◆ Required work
Count how many lines of the material contain the string "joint", then give that number and nothing more.

⁂

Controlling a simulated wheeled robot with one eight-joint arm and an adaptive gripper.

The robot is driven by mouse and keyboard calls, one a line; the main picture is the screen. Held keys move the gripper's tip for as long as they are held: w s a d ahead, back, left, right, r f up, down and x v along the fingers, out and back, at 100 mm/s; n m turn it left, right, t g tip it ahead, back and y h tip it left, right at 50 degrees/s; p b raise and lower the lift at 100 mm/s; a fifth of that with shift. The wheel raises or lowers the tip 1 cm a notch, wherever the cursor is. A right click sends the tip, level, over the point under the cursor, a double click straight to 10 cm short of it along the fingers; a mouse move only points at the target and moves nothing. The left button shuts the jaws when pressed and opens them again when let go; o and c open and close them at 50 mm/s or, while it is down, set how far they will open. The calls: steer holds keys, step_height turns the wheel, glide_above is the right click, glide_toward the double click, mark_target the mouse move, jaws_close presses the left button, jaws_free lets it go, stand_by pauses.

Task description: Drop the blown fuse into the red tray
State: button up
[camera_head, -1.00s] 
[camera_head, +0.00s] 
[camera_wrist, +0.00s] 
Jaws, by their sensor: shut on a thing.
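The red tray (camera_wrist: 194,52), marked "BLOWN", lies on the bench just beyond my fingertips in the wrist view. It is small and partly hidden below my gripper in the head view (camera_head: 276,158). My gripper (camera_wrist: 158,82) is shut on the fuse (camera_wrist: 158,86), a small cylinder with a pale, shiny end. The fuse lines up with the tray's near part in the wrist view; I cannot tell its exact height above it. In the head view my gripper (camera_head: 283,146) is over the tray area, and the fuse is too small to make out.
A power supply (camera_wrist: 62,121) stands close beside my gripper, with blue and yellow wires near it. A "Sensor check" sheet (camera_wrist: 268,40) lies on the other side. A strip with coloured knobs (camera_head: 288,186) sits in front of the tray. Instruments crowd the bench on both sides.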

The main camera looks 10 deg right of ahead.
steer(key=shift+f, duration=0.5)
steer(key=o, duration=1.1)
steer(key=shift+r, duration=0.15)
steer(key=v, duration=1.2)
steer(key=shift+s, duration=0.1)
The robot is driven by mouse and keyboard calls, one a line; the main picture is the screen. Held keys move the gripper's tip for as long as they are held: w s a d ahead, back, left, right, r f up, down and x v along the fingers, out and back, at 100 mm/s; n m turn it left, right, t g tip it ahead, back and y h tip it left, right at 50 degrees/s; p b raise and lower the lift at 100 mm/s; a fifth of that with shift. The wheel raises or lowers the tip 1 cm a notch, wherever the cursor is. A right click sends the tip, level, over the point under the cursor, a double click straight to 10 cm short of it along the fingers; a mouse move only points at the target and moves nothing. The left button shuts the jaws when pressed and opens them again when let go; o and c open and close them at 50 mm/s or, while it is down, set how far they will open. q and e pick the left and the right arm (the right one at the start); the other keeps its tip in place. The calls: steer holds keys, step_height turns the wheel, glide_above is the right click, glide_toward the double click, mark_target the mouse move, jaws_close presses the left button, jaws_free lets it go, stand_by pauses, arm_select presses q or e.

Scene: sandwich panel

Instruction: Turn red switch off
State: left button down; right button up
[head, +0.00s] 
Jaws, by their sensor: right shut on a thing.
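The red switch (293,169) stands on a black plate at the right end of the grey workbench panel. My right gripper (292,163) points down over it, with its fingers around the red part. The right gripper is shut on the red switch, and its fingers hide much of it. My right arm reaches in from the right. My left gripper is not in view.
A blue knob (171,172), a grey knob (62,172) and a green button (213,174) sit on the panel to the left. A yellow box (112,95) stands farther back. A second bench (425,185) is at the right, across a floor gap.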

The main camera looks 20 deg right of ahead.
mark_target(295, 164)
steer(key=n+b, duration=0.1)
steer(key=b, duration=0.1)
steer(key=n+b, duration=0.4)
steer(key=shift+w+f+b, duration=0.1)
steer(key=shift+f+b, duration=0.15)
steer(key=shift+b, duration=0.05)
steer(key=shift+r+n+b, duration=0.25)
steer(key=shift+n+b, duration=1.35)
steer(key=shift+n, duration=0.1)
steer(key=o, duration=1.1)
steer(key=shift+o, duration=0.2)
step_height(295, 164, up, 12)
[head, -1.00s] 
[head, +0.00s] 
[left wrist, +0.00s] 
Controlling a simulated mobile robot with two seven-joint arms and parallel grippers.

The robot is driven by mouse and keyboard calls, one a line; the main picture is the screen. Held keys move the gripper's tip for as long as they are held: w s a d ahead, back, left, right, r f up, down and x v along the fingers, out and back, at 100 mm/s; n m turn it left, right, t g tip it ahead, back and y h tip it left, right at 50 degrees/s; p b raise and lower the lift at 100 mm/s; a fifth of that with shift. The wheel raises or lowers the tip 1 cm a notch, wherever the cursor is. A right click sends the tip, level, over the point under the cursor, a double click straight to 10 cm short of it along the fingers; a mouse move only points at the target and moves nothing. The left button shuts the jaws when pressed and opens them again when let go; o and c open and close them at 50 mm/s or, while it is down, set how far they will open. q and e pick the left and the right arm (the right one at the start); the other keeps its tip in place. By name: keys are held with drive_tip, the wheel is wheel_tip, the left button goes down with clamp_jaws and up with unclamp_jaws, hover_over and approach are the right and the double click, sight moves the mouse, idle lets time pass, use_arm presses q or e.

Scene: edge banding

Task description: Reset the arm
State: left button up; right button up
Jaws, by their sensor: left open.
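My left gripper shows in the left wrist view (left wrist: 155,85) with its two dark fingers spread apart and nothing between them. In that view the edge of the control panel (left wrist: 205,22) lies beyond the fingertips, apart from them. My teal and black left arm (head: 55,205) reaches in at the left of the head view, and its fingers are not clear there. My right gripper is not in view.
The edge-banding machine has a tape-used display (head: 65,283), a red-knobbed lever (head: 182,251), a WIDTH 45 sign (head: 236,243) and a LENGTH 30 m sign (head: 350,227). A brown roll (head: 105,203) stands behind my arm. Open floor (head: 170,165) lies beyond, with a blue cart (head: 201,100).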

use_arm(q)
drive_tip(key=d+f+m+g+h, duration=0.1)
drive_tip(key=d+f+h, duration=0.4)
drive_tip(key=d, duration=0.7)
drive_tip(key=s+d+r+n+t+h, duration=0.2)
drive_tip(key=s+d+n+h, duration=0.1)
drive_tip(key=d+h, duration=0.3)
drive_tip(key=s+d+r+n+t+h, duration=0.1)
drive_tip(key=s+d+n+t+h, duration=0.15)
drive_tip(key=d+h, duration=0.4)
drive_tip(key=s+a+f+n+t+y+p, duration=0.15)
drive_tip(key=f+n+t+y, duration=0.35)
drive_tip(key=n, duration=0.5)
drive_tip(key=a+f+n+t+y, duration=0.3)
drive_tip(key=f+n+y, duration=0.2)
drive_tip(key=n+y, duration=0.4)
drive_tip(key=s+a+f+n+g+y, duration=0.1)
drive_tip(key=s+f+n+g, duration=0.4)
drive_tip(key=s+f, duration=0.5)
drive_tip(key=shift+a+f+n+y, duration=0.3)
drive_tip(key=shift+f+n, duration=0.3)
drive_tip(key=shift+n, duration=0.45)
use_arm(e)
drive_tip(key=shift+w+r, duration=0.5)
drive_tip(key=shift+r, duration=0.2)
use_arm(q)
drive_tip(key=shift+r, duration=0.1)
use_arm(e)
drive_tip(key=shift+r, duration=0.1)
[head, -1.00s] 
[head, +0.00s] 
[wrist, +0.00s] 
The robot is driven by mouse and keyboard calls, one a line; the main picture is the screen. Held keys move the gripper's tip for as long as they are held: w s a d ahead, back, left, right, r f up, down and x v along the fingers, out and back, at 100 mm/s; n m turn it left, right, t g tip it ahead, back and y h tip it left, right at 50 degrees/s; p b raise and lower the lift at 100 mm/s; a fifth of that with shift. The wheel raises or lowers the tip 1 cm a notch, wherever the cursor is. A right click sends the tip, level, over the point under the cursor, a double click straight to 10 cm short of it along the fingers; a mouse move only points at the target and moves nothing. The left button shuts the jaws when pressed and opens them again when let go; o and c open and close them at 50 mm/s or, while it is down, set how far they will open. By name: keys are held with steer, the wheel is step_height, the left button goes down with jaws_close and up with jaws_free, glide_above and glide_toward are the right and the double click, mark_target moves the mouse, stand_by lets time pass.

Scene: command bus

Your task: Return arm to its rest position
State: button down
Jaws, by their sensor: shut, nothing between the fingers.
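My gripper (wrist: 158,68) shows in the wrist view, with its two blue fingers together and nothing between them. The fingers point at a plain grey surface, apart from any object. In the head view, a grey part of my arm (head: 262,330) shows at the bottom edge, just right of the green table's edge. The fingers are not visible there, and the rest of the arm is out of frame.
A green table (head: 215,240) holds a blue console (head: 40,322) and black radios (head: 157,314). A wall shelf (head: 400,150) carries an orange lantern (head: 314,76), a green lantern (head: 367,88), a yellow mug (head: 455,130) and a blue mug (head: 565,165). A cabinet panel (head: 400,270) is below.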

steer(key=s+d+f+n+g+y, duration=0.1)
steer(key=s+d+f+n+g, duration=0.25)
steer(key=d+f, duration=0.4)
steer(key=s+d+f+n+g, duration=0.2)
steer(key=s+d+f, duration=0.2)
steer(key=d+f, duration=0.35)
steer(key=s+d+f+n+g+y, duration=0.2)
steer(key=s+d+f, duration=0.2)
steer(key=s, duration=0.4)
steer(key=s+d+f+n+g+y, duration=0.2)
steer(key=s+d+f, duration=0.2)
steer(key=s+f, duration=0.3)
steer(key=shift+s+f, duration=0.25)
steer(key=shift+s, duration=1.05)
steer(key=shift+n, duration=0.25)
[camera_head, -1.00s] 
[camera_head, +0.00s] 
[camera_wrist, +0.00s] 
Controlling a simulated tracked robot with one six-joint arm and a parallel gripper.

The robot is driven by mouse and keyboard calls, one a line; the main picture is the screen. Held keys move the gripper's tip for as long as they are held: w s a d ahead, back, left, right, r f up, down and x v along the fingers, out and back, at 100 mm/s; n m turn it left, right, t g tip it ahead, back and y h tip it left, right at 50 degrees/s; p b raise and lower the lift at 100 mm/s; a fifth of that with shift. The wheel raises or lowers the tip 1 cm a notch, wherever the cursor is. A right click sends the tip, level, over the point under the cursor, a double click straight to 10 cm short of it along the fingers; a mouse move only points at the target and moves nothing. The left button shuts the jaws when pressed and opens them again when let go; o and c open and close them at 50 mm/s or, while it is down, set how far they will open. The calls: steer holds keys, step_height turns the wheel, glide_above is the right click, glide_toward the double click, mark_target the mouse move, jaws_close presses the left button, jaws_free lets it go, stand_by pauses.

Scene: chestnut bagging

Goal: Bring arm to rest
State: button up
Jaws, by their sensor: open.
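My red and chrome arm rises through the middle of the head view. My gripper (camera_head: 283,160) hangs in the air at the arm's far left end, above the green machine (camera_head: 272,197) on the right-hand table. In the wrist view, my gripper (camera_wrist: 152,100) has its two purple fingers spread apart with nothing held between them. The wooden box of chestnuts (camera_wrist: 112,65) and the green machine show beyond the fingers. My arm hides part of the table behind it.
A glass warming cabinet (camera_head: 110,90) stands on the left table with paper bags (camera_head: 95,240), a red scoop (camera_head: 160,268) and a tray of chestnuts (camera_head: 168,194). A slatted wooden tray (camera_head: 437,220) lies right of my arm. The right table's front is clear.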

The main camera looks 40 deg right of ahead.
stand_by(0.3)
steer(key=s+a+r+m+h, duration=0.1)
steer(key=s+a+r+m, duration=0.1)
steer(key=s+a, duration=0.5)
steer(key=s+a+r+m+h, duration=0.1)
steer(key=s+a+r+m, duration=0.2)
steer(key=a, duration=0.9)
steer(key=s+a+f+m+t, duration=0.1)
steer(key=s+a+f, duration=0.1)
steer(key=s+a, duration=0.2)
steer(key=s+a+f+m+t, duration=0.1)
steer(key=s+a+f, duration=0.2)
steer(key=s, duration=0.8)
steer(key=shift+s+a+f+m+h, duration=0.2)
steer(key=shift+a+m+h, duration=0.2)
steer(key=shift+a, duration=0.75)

⁂

◆ Finished exercise
3